Exactly how many lines have the word "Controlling"? Answer with the bare number.

== Materials provided ==

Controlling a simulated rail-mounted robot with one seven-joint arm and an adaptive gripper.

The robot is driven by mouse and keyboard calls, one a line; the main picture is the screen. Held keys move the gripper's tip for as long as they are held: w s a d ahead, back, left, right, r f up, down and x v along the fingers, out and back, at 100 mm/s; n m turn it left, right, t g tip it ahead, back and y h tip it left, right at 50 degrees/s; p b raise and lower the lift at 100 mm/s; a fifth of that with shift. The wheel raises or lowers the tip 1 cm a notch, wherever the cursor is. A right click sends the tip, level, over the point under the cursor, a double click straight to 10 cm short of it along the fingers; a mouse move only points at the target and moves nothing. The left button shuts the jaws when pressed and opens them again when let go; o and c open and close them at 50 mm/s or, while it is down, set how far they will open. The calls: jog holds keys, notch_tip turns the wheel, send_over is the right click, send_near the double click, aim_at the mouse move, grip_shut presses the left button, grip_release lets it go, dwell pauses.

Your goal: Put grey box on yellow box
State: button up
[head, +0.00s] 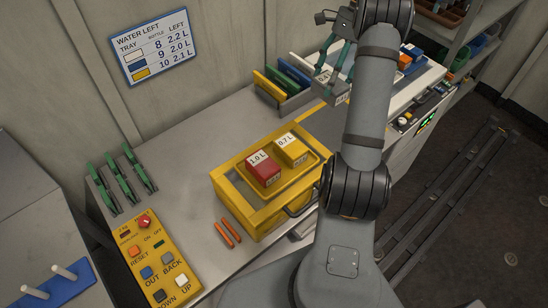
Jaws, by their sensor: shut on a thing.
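My gripper (334,66) is at the top middle of the head view, shut on a small grey box (330,90). The grey box is held up and to the right of the yellow box and partly covered by the fingers. A small yellow box (291,151) with a white top label reading 0.7 L sits in the raised top of a large yellow case (245,205). A red box (263,168) labelled 1.0 L stands to its left on the same case. I cannot tell whether the grey box touches anything beneath it.
A rack of coloured panels (285,84) stands behind the case. A yellow button panel (160,262), orange sticks (230,232) and green clips (128,182) lie on the left of the bench. My arm hides part of the bench's right side.

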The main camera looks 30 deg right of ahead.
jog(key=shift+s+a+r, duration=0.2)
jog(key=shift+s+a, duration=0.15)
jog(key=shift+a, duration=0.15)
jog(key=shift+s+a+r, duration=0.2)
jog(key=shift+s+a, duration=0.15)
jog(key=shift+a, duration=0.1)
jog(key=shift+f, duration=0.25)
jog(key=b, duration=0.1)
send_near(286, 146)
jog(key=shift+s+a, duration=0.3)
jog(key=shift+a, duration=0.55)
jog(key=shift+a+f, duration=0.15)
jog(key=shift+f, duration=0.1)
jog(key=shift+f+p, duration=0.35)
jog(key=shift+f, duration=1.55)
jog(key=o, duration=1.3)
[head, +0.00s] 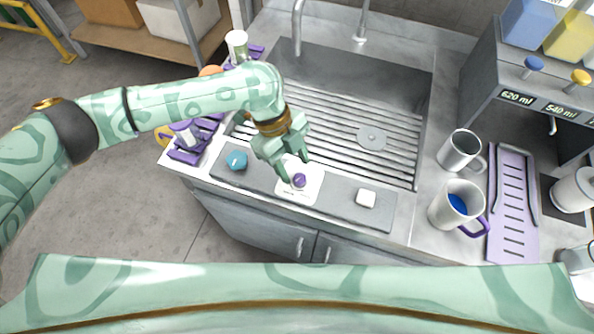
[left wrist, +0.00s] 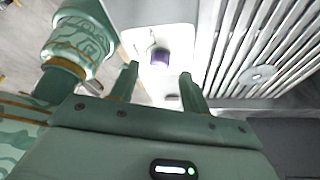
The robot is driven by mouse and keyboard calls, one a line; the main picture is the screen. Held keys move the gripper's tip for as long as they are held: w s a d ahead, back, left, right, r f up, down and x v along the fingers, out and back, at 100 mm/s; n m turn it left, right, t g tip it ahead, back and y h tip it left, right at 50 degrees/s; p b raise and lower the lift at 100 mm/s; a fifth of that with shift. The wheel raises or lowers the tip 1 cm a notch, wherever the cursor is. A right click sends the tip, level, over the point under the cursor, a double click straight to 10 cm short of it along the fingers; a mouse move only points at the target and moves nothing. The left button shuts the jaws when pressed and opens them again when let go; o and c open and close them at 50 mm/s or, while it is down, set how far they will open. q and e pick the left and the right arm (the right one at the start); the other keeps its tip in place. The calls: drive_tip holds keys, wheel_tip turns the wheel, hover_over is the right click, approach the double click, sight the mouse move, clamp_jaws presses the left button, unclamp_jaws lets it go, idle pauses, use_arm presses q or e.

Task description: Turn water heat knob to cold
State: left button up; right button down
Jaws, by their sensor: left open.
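A small purple knob (head: 299,180) sits on a white plate (head: 290,194) on the grey strip along the sink's front edge. It appears to be the water heat knob; its markings are too small to read. My left gripper (head: 295,168) is open above the plate, its fingers close to the knob. In the left wrist view the purple knob (left wrist: 160,57) shows beyond and between the open fingertips of my left gripper (left wrist: 158,71). I cannot tell whether a finger touches it. My right gripper is out of view.
A teal piece (head: 237,160) and a white block (head: 366,198) lie on the same strip. The slatted sink (head: 335,125) is behind. A grey mug (head: 461,151) and a mug with blue inside (head: 457,205) stand right. Purple racks (head: 190,143) are left.

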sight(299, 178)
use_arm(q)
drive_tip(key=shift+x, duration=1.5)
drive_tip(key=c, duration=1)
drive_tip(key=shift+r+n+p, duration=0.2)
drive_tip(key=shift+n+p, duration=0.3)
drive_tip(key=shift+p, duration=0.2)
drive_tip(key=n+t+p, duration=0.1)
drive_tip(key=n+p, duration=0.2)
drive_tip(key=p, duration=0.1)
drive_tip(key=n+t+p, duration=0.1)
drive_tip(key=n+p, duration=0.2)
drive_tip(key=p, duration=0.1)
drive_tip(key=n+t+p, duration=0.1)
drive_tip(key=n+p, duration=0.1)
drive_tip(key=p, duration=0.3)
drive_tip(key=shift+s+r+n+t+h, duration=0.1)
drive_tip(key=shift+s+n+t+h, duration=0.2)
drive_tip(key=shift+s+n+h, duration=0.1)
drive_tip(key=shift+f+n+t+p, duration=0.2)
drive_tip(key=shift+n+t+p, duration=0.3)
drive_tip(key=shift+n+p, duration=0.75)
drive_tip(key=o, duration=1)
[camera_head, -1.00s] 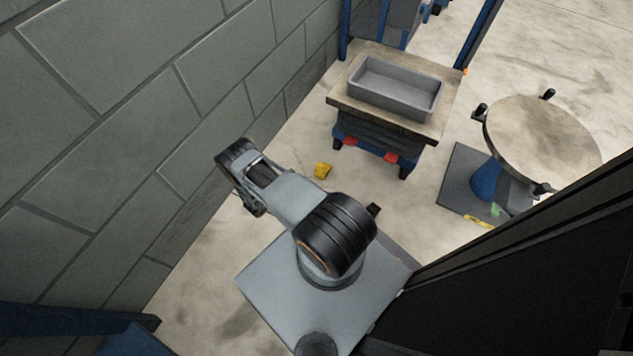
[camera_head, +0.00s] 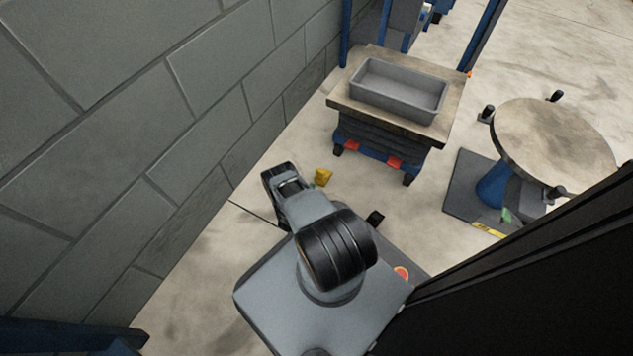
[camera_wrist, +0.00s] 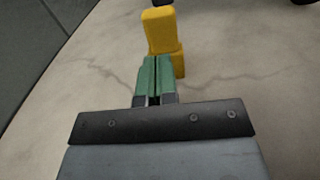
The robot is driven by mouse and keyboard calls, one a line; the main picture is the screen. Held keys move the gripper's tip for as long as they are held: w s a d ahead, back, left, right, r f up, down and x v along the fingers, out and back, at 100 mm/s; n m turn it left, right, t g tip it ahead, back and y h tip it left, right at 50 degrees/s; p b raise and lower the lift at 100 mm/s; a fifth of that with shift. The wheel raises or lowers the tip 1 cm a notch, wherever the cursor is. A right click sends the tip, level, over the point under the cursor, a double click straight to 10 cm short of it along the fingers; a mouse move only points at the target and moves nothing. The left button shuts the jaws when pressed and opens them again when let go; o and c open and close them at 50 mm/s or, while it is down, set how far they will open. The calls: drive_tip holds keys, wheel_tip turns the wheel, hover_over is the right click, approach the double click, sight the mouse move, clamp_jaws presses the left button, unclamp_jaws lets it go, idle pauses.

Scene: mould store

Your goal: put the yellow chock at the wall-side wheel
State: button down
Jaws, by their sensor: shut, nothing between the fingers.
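The yellow chock (camera_head: 323,177) sits on the floor in front of the cart (camera_head: 385,105). The cart's wall-side front wheel (camera_head: 337,150) is dark and stands a little beyond the chock, with a floor gap between them. In the wrist view the chock (camera_wrist: 162,33) has a tall block and a lower part, just beyond my fingertips. My gripper (camera_wrist: 153,75) has green fingers, shut together with nothing between them. I cannot tell whether they touch the chock.
A grey bin (camera_head: 398,90) rests on the cart top. A block wall (camera_head: 150,130) runs along the left. A round-topped stand (camera_head: 550,140) on a dark base is at the right. A dark upright (camera_head: 520,270) fills the lower right. Floor between wall and cart is clear.

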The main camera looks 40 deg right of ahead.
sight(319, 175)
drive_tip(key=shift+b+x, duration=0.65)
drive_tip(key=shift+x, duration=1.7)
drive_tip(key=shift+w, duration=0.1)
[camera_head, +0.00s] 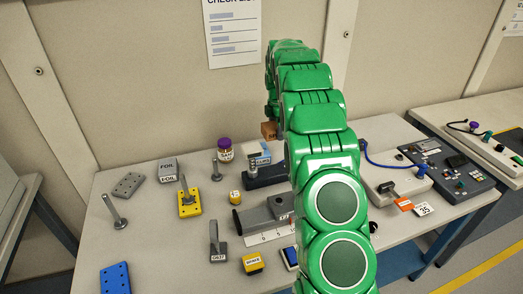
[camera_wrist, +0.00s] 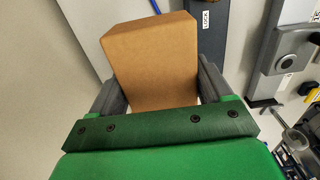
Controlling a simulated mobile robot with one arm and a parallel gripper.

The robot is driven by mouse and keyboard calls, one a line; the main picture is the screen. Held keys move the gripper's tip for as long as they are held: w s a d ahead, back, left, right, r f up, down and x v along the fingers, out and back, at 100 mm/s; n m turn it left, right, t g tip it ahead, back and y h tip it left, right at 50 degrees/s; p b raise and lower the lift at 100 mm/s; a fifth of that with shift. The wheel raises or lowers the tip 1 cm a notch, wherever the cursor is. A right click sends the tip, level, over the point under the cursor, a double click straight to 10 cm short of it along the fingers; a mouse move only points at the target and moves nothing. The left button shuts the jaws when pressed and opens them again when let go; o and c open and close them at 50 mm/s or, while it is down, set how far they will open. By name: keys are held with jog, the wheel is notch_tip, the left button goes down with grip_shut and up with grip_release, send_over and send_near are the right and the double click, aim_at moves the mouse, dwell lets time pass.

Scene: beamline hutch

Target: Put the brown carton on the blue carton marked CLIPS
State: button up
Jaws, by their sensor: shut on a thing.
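The brown carton (camera_wrist: 155,55) is between the two grey fingers of my gripper (camera_wrist: 158,90) in the wrist view. In the head view the brown carton (camera_head: 269,131) shows as a small block at the left edge of my green arm, which hides part of it. My gripper is mostly hidden there. The blue carton (camera_head: 260,150), with a white label too small to read surely, stands on the table just below the brown carton in the picture. The brown carton appears held above the table. The blue carton cannot be made out in the wrist view.
A dark blue device (camera_head: 262,178) lies close to the blue carton. A purple-lidded jar (camera_head: 225,150) and a metal post (camera_head: 216,170) stand to its left. A grey FOIL carton (camera_head: 168,168) is farther left. A control box (camera_head: 395,188) stands right of my arm.

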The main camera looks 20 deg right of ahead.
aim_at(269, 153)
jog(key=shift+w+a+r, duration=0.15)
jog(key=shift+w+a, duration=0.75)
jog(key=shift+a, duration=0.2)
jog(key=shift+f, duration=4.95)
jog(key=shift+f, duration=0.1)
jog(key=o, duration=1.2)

===

*Exercise result*. 2